Development at Ridgeview

I would like to extend my appreciation to the Ridgeview families that took the time to complete the Community Donation Survey. At the time of writing, there have been 184 responses. While Ridgeview has always sought volunteers and material contributions from its community, it has historically been reluctant to solicit monetary donations. This is very unusual for a charter school in this part of the country or any another, but in our internal discussion about this matter, there is a frank acknowledgement that there are several ways of going about this that we would all be uncomfortable with. For instance, I feel quite strongly that the students should not be used to go door to door, or write letters to their distant relatives, participate in carwashes, or sell trivial goods such as magazines or candy. I am not opposed to these methods because they are ineffectual, but because I think that they are tactless, demeaning, and distract students from their academic focus.

How precisely we will go about development at Ridgeview is a topic that I will continue to research and discuss with the board. I do know that there is interest since this survey was prompted by a number of parents writing to request more information about how they could make a donation, and only 15% of the community stated that they believed that Ridgeview should not solicit donations. Only 14% said that they did not intend to donate to Ridgeview within the next academic year. If only the individuals who said they were likely to contribute did so at a conservative estimate of the amounts they indicated, Ridgeview would raise around $28,000; if we combined the answers of those who responded with “maybe” to those who answered “yes,” Ridgeview could expect to raise around $44,000. It should be emphasized that these are only estimates, but they provide some insight into what is possible even within the first year.

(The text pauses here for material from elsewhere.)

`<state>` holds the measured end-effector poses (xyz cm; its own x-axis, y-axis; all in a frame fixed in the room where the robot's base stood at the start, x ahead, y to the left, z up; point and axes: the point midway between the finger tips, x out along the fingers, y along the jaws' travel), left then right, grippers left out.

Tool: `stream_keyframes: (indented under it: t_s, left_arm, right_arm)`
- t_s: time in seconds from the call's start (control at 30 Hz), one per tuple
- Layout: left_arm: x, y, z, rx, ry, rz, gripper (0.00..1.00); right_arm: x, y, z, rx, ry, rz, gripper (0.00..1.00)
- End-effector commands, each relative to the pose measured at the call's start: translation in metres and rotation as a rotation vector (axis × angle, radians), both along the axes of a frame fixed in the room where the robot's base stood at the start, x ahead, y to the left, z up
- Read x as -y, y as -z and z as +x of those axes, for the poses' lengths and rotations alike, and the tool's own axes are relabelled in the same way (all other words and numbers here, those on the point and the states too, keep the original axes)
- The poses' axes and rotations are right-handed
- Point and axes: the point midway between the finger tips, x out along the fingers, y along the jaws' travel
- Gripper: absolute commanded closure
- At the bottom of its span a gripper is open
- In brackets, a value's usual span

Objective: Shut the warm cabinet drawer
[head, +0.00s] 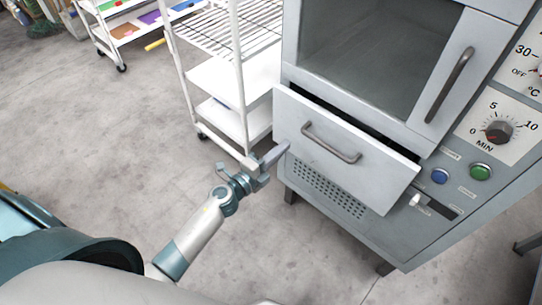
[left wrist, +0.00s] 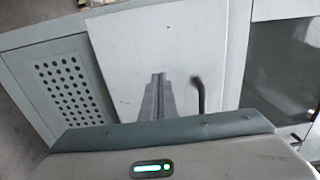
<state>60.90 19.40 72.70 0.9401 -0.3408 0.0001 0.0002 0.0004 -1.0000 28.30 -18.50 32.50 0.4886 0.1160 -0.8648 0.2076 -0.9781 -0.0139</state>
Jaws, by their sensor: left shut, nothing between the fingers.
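The warm cabinet (head: 440,165) stands at the right in the head view. Its grey drawer (head: 350,178) is partly open, its front standing out from the body with a dark gap along the top. The drawer has a dark bar handle (head: 330,143). My left gripper (head: 283,149) is shut and empty, with its fingertips at the left edge of the drawer front. In the left wrist view the shut fingers (left wrist: 159,98) point at the drawer front (left wrist: 140,50), beside the handle (left wrist: 200,95). I cannot tell whether they touch it. My right gripper is out of view.
A white wire-shelf cart (head: 225,85) stands just left of the cabinet. Another cart with coloured items (head: 125,20) is farther back. The cabinet has a dial (head: 498,132), a blue button (head: 439,176) and a green button (head: 480,172). The floor (head: 100,130) at left is clear.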

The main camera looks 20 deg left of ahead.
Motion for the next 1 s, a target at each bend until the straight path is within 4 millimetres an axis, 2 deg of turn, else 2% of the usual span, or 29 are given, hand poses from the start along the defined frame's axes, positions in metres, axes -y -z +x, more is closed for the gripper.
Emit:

One of the worries that we have had with beginning such a campaign is that we will inadvertently create a rift between those that donate and those who do not with the former group’s children receiving preferential treatment as often happens at private schools. For those who have donated fairly significant sums to date, I think it is clear that this will not happen. Nor will it be the case that those who refrain from donating will find themselves or their children the object of belittlement or diminished attention.

We will also not represent the school’s case as dire when it is not. Ridgeview is in a fairly strong financial position. If we were to receive no donations, the programs that are now offered would continue to be offered. Overall conditions, however, would not improve. The facilities would not be improved, more money would not be freed up for merit pay for faculty who take on additional duties and extracurricular activities, the lackluster technology situation would continue to hamper and frustrate the faculty, students, and parents, the grounds would be left unfinished and unimproved, and the security in the building would not be upgraded. In short, we can continue with what we have typically done, which has been quite good, or we can generate some additional revenue and focus on ways of improving the Ridgeview experience to make it great.

I would like to continue this conversation with the community, explain our financial standing in detail to those who are interested, discuss our plans for improving technology throughout our facility, and the ideas we currently have for building this development campaign in the months and years to come in a way that respects Ridgeview’s principles and parents, and most importantly, looks out for its faculty and students. There will be three of these meetings with community members. The first of these will be with the faculty on Tuesday, 16 December at 3:15 in the PAC. There will also be two Principal’s Coffees scheduled before the Christmas Break. These will occur at 7:45am on Thursday, December 18th and again at 7:00pm that evening in the PAC at Ridgeview. I look forward to seeing many of you at these meetings and continuing a conversation about how Ridgeview will go about building a development campaign that allows it to flourish without compromising its principles or dignity.